* **Aim of the exercise**
Would you retype, exactly and without the pictures, the lines between the line holding "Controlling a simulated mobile" and the line holding "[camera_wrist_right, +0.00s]", inclusive, and nothing else?

- - - - -

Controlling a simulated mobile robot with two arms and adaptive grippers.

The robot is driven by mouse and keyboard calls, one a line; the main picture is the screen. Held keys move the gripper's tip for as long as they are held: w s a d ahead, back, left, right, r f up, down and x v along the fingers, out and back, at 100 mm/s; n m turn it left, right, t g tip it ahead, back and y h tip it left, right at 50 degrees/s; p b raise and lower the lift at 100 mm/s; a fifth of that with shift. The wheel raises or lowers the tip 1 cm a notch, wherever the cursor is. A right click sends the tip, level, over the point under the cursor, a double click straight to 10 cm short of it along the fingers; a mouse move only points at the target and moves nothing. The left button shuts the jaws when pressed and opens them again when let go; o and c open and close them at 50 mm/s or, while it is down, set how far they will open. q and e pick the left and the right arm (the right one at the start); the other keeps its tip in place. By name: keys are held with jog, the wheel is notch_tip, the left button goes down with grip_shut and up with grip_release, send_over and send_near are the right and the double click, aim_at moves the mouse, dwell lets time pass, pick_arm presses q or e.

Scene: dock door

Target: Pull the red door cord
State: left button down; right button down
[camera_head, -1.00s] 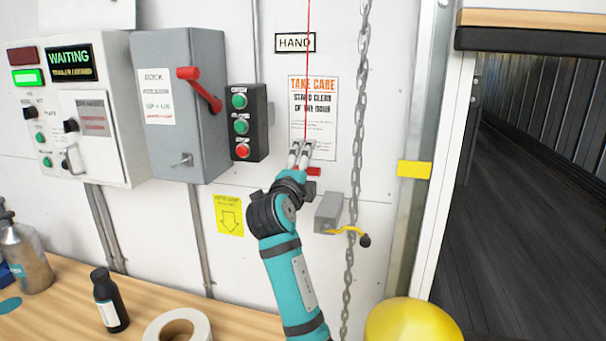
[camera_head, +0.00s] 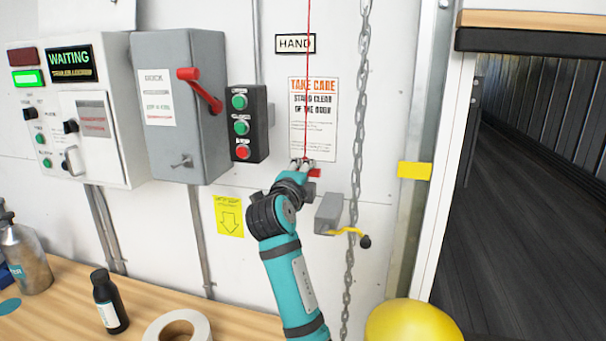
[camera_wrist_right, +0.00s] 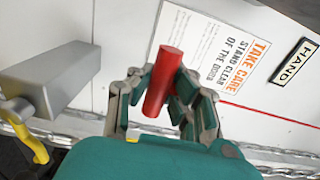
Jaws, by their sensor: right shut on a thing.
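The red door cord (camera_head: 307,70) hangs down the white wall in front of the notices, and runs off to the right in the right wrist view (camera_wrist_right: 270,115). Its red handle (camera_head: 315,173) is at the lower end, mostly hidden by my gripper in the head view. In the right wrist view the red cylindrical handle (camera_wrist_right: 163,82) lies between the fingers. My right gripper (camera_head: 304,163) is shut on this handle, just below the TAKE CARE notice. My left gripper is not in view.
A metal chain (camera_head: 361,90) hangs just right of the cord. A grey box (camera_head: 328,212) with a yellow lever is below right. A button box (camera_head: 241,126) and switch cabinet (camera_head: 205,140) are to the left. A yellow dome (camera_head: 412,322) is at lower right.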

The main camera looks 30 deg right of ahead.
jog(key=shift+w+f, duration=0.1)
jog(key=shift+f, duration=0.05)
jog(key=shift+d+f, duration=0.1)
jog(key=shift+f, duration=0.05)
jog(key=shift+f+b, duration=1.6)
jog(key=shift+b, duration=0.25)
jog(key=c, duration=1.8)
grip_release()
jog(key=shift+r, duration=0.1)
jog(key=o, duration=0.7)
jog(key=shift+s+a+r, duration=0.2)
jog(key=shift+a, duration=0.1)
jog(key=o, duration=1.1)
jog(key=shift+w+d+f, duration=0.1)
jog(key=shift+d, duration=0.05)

- - - - -

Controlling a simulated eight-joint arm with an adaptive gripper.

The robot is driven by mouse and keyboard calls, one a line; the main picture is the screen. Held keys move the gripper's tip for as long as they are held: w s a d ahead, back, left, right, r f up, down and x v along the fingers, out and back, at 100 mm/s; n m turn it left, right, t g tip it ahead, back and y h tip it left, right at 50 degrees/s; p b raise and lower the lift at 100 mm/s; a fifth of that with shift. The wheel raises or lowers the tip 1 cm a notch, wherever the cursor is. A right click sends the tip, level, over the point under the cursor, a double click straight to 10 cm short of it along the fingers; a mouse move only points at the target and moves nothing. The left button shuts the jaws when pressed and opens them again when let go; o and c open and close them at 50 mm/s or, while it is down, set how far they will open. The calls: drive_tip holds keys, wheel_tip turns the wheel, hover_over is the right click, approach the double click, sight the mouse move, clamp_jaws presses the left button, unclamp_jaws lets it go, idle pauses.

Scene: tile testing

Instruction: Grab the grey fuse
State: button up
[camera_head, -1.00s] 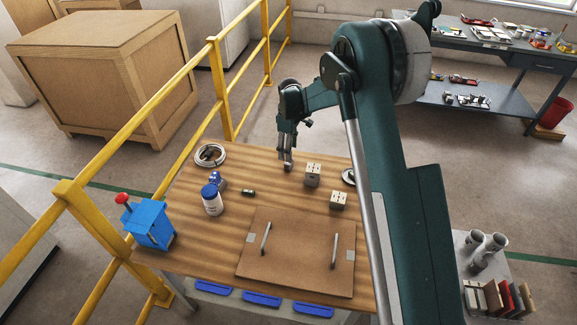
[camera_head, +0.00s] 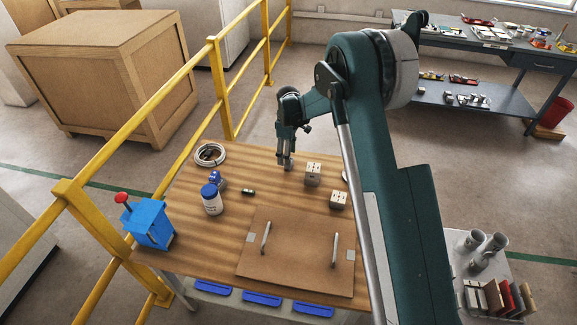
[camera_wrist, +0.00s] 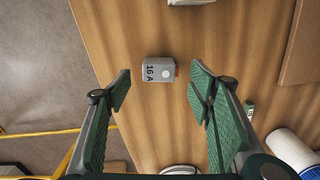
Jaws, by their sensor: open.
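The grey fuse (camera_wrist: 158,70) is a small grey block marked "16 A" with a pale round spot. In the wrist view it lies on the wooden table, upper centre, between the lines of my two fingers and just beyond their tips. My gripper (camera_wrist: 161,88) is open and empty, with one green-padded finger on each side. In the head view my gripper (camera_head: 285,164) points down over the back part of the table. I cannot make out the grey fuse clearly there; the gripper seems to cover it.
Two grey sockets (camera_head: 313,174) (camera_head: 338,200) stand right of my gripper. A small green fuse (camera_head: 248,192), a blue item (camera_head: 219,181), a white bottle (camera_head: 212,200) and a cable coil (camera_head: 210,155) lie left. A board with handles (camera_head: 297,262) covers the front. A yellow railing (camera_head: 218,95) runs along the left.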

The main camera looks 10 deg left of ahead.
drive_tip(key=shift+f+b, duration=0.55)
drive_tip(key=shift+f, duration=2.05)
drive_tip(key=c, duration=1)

- - - - -

* **The solution**
Controlling a simulated mobile robot with two arms and adaptive grippers.

The robot is driven by mouse and keyboard calls, one a line; the main picture is the screen. Held keys move the gripper's tip for as long as they are held: w s a d ahead, back, left, right, r f up, down and x v along the fingers, out and back, at 100 mm/s; n m turn it left, right, t g tip it ahead, back and y h tip it left, right at 50 degrees/s; p b raise and lower the lift at 100 mm/s; a fifth of that with shift. The wheel raises or lowers the tip 1 cm a notch, wherever the cursor is. A right click sends the tip, level, over the point under the cursor, a double click straight to 10 cm short of it along the fingers; a mouse move only points at the target and moves nothing. The left button shuts the jaws when pressed and opens them again when let go; o and c open and close them at 50 mm/s or, while it is down, set how far they will open. q and e pick the left and the right arm (the right one at the start); the other keeps its tip in place. By name: keys are held with jog, the wheel is notch_tip, the left button goes down with grip_shut and up with grip_release, send_over and send_near are the right and the double click, aim_at moves the mouse, dwell lets time pass, pick_arm presses q or e.

Scene: dock door

Target: Pull the red door cord
State: left button down; right button down
[camera_head, -1.00s] 
[camera_head, +0.00s] 
[camera_wrist_right, +0.00s] 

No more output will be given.